* start *

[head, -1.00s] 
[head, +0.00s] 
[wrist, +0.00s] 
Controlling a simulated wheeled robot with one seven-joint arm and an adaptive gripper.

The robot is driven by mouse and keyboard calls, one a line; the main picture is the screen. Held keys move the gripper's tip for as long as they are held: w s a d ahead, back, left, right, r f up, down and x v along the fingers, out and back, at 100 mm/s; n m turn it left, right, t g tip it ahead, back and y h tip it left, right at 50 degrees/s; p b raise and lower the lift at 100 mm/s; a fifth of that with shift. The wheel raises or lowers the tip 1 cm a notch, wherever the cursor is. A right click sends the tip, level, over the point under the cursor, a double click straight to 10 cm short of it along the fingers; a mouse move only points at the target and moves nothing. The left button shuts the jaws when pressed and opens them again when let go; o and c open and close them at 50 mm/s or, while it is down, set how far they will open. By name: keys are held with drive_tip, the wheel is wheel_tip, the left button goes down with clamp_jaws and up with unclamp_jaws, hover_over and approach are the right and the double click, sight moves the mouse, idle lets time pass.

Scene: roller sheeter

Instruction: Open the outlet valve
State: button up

* end *

• _Problem to solve_
Write out the listing once more, matching it exactly.

• _Worked answer_
[head, -1.00s] 
[head, +0.00s] 
[wrist, +0.00s] 
Controlling a simulated wheeled robot with one seven-joint arm and an adaptive gripper.

The robot is driven by mouse and keyboard calls, one a line; the main picture is the screen. Held keys move the gripper's tip for as long as they are held: w s a d ahead, back, left, right, r f up, down and x v along the fingers, out and back, at 100 mm/s; n m turn it left, right, t g tip it ahead, back and y h tip it left, right at 50 degrees/s; p b raise and lower the lift at 100 mm/s; a fifth of that with shift. The wheel raises or lowers the tip 1 cm a notch, wherever the cursor is. A right click sends the tip, level, over the point under the cursor, a double click straight to 10 cm short of it along the fingers; a mouse move only points at the target and moves nothing. The left button shuts the jaws when pressed and opens them again when let go; o and c open and close them at 50 mm/s or, while it is down, set how far they will open. By name: keys are held with drive_tip, the wheel is wheel_tip, the left button goes down with clamp_jaws and up with unclamp_jaws, hover_over and approach are the right and the double click, sight moves the mouse, idle lets time pass.

Scene: roller sheeter

Instruction: Open the outlet valve
State: button up

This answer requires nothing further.